> _Directive_: Please write out the complete listing that follows, exactly as it reads.

>>>

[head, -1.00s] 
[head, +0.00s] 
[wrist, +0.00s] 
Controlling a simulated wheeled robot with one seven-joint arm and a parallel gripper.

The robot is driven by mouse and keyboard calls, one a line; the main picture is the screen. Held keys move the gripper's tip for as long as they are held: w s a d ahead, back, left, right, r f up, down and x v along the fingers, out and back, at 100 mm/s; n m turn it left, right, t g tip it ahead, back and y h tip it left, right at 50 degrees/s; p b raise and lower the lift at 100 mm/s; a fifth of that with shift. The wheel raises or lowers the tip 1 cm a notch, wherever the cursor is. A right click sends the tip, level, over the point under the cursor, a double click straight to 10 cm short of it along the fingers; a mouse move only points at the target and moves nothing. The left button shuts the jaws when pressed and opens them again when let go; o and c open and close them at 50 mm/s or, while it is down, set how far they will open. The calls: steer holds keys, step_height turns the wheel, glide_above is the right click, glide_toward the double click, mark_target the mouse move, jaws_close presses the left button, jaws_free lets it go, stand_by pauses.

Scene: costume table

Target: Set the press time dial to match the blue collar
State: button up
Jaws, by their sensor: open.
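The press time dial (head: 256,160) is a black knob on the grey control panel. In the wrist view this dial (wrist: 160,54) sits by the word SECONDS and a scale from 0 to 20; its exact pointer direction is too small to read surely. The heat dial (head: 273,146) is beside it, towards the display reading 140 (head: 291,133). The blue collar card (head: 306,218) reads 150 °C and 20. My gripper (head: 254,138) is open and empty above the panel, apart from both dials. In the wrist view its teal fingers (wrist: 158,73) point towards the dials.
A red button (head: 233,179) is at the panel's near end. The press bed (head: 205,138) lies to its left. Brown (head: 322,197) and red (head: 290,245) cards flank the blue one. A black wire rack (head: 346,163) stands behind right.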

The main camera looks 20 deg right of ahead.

<<<

> _Full answer_:
[head, -1.00s] 
[head, +0.00s] 
[wrist, +0.00s] 
Controlling a simulated wheeled robot with one seven-joint arm and a parallel gripper.

The robot is driven by mouse and keyboard calls, one a line; the main picture is the screen. Held keys move the gripper's tip for as long as they are held: w s a d ahead, back, left, right, r f up, down and x v along the fingers, out and back, at 100 mm/s; n m turn it left, right, t g tip it ahead, back and y h tip it left, right at 50 degrees/s; p b raise and lower the lift at 100 mm/s; a fifth of that with shift. The wheel raises or lowers the tip 1 cm a notch, wherever the cursor is. A right click sends the tip, level, over the point under the cursor, a double click straight to 10 cm short of it along the fingers; a mouse move only points at the target and moves nothing. The left button shuts the jaws when pressed and opens them again when let go; o and c open and close them at 50 mm/s or, while it is down, set how far they will open. The calls: steer holds keys, step_height turns the wheel, glide_above is the right click, glide_toward the double click, mark_target the mouse move, jaws_close presses the left button, jaws_free lets it go, stand_by pauses.

Scene: costume table

Target: Set the press time dial to match the blue collar
State: button up
Jaws, by their sensor: open.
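The press time dial (head: 256,160) is a black knob on the grey control panel. In the wrist view this dial (wrist: 160,54) sits by the word SECONDS and a scale from 0 to 20; its exact pointer direction is too small to read surely. The heat dial (head: 273,146) is beside it, towards the display reading 140 (head: 291,133). The blue collar card (head: 306,218) reads 150 °C and 20. My gripper (head: 254,138) is open and empty above the panel, apart from both dials. In the wrist view its teal fingers (wrist: 158,73) point towards the dials.
A red button (head: 233,179) is at the panel's near end. The press bed (head: 205,138) lies to its left. Brown (head: 322,197) and red (head: 290,245) cards flank the blue one. A black wire rack (head: 346,163) stands behind right.

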The main camera looks 20 deg right of ahead.

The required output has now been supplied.